← Case studies

A quality and observability program

Drove a cross-team quality program — consistent alerting, real dashboards, and a usable on-call SOP.

Role
Quality point-of-contact
Timeframe
Two quarters
Stack
SLIs / SLOs · Dashboards · Alerting · On-call process
  • Standardised alarm criteria across multiple business units that had each defined "broken" differently.
  • Built SLI and stability dashboards so health was observable, not anecdotal.
  • Rewrote the on-call SOP and raised alarm response rates while cutting false alarms.

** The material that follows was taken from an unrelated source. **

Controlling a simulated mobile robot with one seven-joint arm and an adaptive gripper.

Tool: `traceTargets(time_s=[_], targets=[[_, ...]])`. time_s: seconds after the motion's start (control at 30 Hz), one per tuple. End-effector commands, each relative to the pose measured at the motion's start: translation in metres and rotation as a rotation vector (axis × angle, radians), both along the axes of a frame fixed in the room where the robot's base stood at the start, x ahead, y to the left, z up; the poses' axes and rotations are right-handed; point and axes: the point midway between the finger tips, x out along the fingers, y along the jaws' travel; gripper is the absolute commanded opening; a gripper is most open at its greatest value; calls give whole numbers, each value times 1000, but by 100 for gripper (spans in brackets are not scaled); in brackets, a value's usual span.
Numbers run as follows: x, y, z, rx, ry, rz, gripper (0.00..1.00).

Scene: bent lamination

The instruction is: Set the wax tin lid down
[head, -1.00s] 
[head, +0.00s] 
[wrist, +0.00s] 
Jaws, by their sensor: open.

An abstract case study. Details are generalised; no employer or confidential figures are included.

The problem

Across several teams on a payments-adjacent platform, everyone defined “broken” differently. Alarm thresholds were inconsistent, dashboards didn’t agree, and a meaningful share of pages were false alarms — which is corrosive, because an on-call engineer who learns to distrust alerts is slower on the one that’s real. Nobody could answer “is the platform healthy right now?” with data.

The approach

I took this on as the quality point-of-contact for the platform.

  • Standardised alarm criteria across the business units so a P0 meant the same thing everywhere, and severity mapped to real user impact.
  • Built SLI and stability dashboards so service health was a glanceable, shared source of truth rather than tribal knowledge.
  • Rewrote the on-call SOP into something an engineer could actually follow at 3am: clear triage steps, ownership, and escalation paths.

Outcome

Alarm response rates went up and false alarms went down — the two metrics that together mean on-call is trustworthy. More durably, the teams ended up with a shared, data-backed definition of health, which is the foundation everything else (SLOs, error budgets, capacity planning) builds on.

This is the operational side of frontend platform work: shipping features is only half the job; knowing they’re healthy in production is the other half.